- _To be done_
Print the entries in full, word for word, but not the pictures.
>>>
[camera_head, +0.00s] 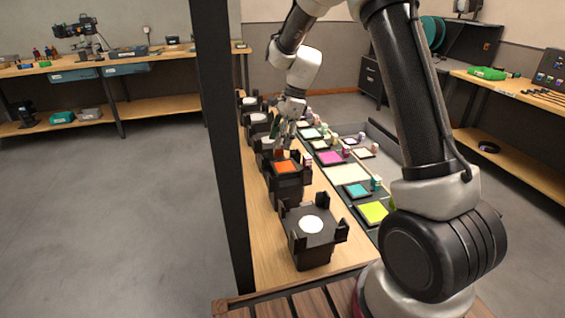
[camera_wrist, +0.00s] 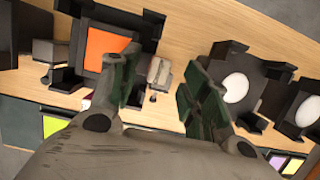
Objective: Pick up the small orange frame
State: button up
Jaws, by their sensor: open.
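The orange frame (camera_head: 286,167) shows as an orange square on a black stand, in the middle of the head view. In the wrist view an orange square (camera_wrist: 105,48) with a dark border sits in a black holder at upper left. My gripper (camera_head: 284,147) is just behind the orange square in the head view. In the wrist view its two fingers (camera_wrist: 162,88) are spread apart, with nothing held between them. The left finger is beside the orange square and overlaps the holder's right edge. I cannot tell the height of the fingers above it.
A black stand with a white disc (camera_head: 311,225) is nearer on the wooden bench, and more stands are behind. Coloured squares, including lime (camera_head: 373,212), teal (camera_head: 357,190) and magenta (camera_head: 330,158), lie to the right. A dark post (camera_head: 220,140) rises at the bench's left.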

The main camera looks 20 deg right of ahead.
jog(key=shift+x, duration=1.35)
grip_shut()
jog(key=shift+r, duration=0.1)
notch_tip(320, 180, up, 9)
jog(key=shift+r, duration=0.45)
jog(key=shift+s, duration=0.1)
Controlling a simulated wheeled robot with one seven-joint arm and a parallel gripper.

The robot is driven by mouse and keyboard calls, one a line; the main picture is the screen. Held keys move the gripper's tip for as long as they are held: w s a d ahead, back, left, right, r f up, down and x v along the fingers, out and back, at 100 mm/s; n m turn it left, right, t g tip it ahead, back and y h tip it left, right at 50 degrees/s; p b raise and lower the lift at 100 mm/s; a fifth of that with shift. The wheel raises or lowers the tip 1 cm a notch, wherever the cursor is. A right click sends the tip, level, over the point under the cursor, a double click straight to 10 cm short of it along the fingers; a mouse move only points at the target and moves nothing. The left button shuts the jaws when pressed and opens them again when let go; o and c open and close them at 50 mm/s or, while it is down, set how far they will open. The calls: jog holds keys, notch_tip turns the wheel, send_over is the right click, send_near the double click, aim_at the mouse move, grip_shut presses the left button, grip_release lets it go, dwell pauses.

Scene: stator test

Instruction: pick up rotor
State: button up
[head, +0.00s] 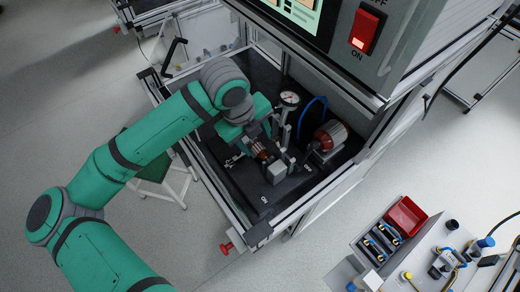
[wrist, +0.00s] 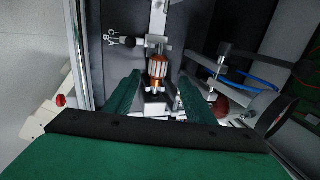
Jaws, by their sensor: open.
<<<
- _Output_
[camera_head, +0.00s] 
[camera_wrist, +0.00s] 
Objective: Pick up the small orange frame
State: button up
Jaws, by their sensor: open.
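The orange frame (camera_head: 286,167) shows as an orange square on a black stand, in the middle of the head view. In the wrist view an orange square (camera_wrist: 105,48) with a dark border sits in a black holder at upper left. My gripper (camera_head: 284,147) is just behind the orange square in the head view. In the wrist view its two fingers (camera_wrist: 162,88) are spread apart, with nothing held between them. The left finger is beside the orange square and overlaps the holder's right edge. I cannot tell the height of the fingers above it.
A black stand with a white disc (camera_head: 311,225) is nearer on the wooden bench, and more stands are behind. Coloured squares, including lime (camera_head: 373,212), teal (camera_head: 357,190) and magenta (camera_head: 330,158), lie to the right. A dark post (camera_head: 220,140) rises at the bench's left.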

The main camera looks 20 deg right of ahead.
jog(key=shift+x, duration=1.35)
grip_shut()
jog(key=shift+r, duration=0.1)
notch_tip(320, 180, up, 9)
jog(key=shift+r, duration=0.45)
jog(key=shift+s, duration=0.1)
Controlling a simulated wheeled robot with one seven-joint arm and a parallel gripper.

The robot is driven by mouse and keyboard calls, one a line; the main picture is the screen. Held keys move the gripper's tip for as long as they are held: w s a d ahead, back, left, right, r f up, down and x v along the fingers, out and back, at 100 mm/s; n m turn it left, right, t g tip it ahead, back and y h tip it left, right at 50 degrees/s; p b raise and lower the lift at 100 mm/s; a fifth of that with shift. The wheel raises or lowers the tip 1 cm a notch, wherever the cursor is. A right click sends the tip, level, over the point under the cursor, a double click straight to 10 cm short of it along the fingers; a mouse move only points at the target and moves nothing. The left button shuts the jaws when pressed and opens them again when let go; o and c open and close them at 50 mm/s or, while it is down, set how far they will open. The calls: jog holds keys, notch_tip turns the wheel, send_over is the right click, send_near the double click, aim_at the mouse move, grip_shut presses the left button, grip_release lets it go, dwell pauses.

Scene: stator test

Instruction: pick up rotor
State: button up
[head, +0.00s] 
[wrist, +0.00s] 
Jaws, by their sensor: open.

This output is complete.